Using the records that appear below, write out exactly the lines from the one with "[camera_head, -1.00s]" through the one with "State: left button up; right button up", keeping both end lines.

[Start of DATA TO USE]

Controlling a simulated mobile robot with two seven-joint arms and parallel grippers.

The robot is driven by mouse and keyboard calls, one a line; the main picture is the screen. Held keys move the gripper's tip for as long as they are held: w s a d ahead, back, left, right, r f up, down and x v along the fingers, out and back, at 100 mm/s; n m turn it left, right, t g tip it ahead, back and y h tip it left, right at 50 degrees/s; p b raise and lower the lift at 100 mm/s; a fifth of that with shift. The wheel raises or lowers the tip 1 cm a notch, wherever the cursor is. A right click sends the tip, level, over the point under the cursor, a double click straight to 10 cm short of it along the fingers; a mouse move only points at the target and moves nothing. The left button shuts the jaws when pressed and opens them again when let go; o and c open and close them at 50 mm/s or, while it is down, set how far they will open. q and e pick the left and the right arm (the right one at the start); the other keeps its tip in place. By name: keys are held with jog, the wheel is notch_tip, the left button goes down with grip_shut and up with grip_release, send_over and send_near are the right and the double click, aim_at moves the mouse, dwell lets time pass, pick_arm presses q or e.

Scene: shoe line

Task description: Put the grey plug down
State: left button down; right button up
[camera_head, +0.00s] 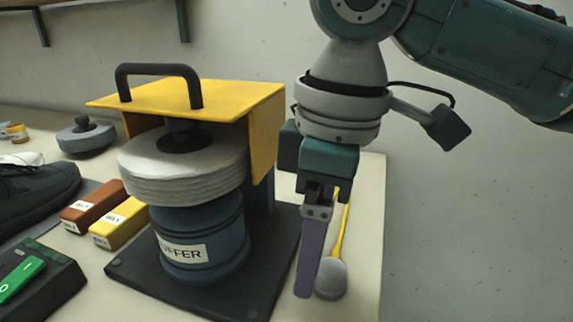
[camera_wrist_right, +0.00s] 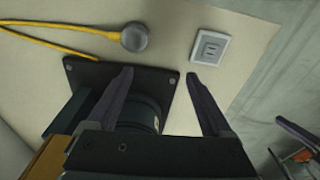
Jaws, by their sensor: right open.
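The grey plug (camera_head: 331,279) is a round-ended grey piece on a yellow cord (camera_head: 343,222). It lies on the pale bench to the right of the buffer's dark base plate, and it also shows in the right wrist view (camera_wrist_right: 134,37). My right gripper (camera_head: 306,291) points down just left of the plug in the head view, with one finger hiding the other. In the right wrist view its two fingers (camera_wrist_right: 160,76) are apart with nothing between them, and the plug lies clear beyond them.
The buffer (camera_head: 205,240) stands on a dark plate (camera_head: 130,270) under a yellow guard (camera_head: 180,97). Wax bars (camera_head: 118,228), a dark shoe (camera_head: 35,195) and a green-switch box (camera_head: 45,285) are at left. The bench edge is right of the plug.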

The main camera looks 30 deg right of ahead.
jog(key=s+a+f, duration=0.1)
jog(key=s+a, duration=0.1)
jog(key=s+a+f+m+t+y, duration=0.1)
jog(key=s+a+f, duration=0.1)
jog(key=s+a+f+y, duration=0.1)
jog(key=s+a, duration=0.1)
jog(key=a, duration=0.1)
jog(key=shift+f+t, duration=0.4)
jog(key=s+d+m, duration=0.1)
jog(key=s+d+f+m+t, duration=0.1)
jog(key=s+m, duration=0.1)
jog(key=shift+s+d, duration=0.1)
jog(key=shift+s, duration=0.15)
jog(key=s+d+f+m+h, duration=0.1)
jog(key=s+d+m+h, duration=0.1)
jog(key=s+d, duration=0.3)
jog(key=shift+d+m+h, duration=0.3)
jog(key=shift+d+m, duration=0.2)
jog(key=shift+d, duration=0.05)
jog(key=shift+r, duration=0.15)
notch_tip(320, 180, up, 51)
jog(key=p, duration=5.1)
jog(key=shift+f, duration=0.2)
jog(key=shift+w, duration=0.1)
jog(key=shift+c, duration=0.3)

[End of DATA TO USE]
[Start of DATA TO USE]

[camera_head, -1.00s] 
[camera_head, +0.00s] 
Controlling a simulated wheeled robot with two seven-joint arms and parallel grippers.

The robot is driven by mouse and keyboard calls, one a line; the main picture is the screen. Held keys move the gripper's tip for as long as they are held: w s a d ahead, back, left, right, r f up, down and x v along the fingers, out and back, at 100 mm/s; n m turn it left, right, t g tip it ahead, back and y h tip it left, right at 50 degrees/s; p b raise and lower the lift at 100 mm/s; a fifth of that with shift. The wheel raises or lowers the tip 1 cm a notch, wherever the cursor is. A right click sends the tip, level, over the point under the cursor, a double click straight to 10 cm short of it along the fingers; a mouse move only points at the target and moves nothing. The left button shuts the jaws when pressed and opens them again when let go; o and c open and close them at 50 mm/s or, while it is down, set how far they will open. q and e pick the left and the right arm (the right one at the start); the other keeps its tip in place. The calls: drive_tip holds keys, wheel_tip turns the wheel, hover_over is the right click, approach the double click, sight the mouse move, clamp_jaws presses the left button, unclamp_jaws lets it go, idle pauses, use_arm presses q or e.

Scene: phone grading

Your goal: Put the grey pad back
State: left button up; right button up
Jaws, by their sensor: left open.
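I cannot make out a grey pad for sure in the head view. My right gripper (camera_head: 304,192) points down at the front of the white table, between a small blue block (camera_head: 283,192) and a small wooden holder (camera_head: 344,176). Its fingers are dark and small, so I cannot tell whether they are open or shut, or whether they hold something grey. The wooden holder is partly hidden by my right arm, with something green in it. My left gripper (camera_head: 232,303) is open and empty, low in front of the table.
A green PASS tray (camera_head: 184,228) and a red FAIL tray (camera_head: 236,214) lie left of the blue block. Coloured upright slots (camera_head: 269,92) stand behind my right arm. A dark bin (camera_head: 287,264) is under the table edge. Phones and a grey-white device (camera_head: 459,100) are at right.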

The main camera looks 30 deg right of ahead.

[End of DATA TO USE]
[Start of DATA TO USE]

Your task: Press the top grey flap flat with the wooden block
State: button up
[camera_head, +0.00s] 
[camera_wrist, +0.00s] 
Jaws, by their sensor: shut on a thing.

[End of DATA TO USE]

**IN RESPONSE**
[camera_head, -1.00s] 
[camera_head, +0.00s] 
Controlling a simulated wheeled robot with two seven-joint arms and parallel grippers.

The robot is driven by mouse and keyboard calls, one a line; the main picture is the screen. Held keys move the gripper's tip for as long as they are held: w s a d ahead, back, left, right, r f up, down and x v along the fingers, out and back, at 100 mm/s; n m turn it left, right, t g tip it ahead, back and y h tip it left, right at 50 degrees/s; p b raise and lower the lift at 100 mm/s; a fifth of that with shift. The wheel raises or lowers the tip 1 cm a notch, wherever the cursor is. A right click sends the tip, level, over the point under the cursor, a double click straight to 10 cm short of it along the fingers; a mouse move only points at the target and moves nothing. The left button shuts the jaws when pressed and opens them again when let go; o and c open and close them at 50 mm/s or, while it is down, set how far they will open. q and e pick the left and the right arm (the right one at the start); the other keeps its tip in place. The calls: drive_tip holds keys, wheel_tip turns the wheel, hover_over is the right click, approach the double click, sight the mouse move, clamp_jaws presses the left button, unclamp_jaws lets it go, idle pauses, use_arm presses q or e.

Scene: phone grading

Your goal: Put the grey pad back
State: left button up; right button up

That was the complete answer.